◆ Collected material
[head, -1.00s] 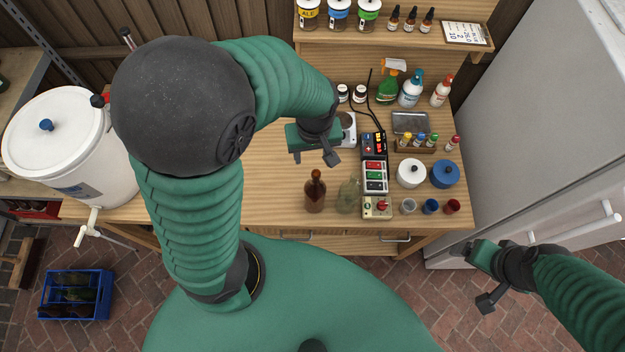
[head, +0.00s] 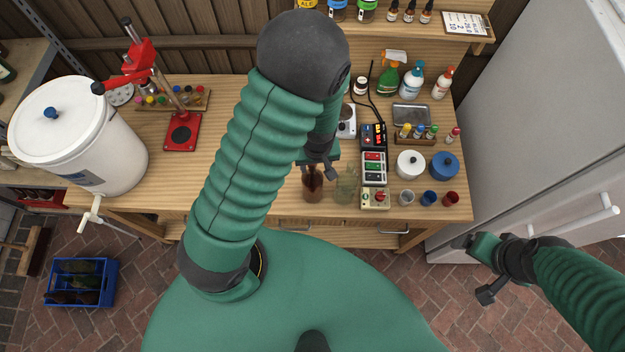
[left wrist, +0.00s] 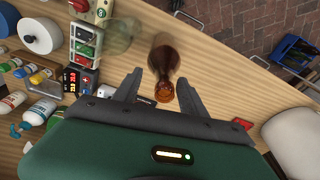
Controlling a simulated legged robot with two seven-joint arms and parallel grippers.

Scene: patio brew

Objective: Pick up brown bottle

◆ Stated goal
Omit the pictures and reproduce the listing exactly.

◆ Exercise answer
[head, -1.00s] 
[head, +0.00s] 
[left wrist, +0.00s] 
Controlling a simulated legged robot with two seven-joint arms and parallel grippers.

Scene: patio brew

Objective: Pick up brown bottle

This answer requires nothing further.